Le Sénégal, plateforme de transit du trafic international de cocaïne et nouveau pays consommateur

Les douaniers sénégalais ne chôment pas. Lundi 3 juin, ils ont intercepté sur la route entre Fatick et Kaolack, dans le centre du pays, une cargaison de 33 kg de cocaïne d’une valeur de 2,7 milliards de francs CFA (4,1 millions d’euros), dissimulée « dans des cachettes aménagées d’un véhicule de type Mercedes immatriculé à l’étranger », selon un communiqué des douanes. Deux jours plus tôt, une cargaison de 30 kg avait été saisie dans le village de Keur Ayip, près de la Gambie. Le chargement, d’une valeur de 2,4 milliards de francs CFA, était caché « dans les cavités des portières et de la malle arrière » d’un véhicule « en provenance d’un pays limitrophe du Sénégal », indiquent les douanes.

Les saisies s’enchaînent, volumineuses. En avril, une tonne de cocaïne avait été interceptée dans la ville de Kidira, frontalière avec le Mali. Le même mois, 95 kg sur l’axe routier Tambacounda-Koumpentoum. Et trois tonnes sur un navire arraisonné au large du Sénégal fin décembre. « La récurrence de ces saisies démontre la volonté des criminels de faire du Sénégal une plateforme du crime organisé », a dénoncé le directeur général des douanes, Mbaye Ndiaye.

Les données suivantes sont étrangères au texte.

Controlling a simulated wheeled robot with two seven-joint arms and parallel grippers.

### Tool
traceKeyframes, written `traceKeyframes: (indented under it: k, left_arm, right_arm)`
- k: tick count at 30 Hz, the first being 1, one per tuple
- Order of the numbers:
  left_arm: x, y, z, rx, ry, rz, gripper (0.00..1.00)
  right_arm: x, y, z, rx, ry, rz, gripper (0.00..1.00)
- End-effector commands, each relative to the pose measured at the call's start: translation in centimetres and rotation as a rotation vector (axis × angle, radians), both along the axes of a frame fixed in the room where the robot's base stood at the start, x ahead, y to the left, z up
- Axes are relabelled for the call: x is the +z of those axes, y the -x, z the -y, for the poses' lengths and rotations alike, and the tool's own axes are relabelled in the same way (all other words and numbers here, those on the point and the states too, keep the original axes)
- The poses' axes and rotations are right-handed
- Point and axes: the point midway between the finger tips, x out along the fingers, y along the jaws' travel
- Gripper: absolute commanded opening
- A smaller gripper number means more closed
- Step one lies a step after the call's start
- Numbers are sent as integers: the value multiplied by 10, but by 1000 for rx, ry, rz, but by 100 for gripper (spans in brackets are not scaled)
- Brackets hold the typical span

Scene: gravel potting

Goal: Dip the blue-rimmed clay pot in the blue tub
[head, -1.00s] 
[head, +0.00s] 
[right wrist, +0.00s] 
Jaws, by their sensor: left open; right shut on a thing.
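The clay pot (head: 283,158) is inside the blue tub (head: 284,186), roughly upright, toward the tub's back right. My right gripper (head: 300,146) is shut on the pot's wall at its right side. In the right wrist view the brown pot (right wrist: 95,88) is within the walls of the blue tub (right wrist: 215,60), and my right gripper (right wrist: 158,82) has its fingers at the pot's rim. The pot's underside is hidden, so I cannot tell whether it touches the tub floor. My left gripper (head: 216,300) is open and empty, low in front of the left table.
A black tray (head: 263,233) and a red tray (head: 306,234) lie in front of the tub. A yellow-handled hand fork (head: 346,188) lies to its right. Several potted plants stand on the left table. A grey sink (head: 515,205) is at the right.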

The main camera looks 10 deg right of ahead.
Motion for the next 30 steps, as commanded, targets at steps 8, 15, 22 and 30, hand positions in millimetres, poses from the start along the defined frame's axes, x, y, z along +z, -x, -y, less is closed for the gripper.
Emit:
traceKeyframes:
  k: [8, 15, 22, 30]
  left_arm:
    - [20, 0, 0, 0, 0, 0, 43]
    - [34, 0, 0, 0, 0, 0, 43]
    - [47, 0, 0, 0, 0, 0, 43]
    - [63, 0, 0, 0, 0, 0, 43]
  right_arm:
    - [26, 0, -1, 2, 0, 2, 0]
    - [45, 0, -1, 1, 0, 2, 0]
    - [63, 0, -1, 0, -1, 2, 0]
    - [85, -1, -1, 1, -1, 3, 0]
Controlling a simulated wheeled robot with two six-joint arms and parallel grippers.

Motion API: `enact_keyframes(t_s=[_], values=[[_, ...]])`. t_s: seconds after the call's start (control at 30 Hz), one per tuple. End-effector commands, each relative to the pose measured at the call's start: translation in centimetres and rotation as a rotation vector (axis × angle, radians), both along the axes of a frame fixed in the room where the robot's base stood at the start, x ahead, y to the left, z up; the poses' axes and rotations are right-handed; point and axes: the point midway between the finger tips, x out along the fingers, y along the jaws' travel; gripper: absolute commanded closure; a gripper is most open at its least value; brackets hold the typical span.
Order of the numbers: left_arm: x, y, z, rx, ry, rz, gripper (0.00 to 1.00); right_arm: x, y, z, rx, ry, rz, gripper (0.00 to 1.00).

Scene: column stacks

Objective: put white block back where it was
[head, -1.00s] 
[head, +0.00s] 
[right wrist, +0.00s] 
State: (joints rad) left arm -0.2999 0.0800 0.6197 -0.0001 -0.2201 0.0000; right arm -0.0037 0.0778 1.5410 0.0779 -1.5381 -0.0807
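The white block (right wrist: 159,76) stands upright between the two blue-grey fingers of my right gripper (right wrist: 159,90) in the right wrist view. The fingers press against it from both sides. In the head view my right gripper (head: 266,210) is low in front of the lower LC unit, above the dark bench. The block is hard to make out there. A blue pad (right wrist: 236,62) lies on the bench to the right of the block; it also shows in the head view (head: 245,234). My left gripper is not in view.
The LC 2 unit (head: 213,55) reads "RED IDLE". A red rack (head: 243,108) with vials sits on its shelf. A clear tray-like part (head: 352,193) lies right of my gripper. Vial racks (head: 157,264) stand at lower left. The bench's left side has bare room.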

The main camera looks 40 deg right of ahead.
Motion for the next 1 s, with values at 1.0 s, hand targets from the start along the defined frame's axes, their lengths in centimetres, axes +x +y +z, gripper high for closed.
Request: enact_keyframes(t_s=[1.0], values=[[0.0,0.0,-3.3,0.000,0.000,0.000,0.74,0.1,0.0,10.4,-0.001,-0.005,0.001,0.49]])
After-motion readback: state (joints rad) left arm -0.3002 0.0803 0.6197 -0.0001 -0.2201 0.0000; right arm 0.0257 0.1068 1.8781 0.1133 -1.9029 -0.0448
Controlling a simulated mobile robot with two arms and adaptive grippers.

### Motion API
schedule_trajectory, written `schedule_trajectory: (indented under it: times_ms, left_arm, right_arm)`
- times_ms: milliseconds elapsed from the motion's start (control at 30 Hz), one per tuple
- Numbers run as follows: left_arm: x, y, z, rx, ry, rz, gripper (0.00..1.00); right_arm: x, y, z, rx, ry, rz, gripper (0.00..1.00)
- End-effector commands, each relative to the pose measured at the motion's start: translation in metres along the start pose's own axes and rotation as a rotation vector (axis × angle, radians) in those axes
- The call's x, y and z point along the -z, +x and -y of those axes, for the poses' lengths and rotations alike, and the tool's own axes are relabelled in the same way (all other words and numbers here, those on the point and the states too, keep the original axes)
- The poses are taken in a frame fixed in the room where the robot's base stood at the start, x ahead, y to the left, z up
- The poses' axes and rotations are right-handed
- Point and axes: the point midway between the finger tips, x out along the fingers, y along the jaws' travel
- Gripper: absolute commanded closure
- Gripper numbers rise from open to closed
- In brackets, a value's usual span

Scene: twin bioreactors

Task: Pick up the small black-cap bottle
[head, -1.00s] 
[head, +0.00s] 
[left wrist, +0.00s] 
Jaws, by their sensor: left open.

Depuis le début des années 2000, l’Afrique de l’Ouest est devenue une zone privilégiée pour le transit de la cocaïne en provenance d’Amérique latine, particulièrement du Brésil, de la Colombie et du Pérou, et à destination de l’Europe, second marché le plus important de consommateurs. La Guinée-Bissau, au sud du Sénégal, a ainsi joué un rôle prépondérant dans le trafic international de poudre blanche. Mais le trafic s’est géographiquement étendu. De même que les saisies.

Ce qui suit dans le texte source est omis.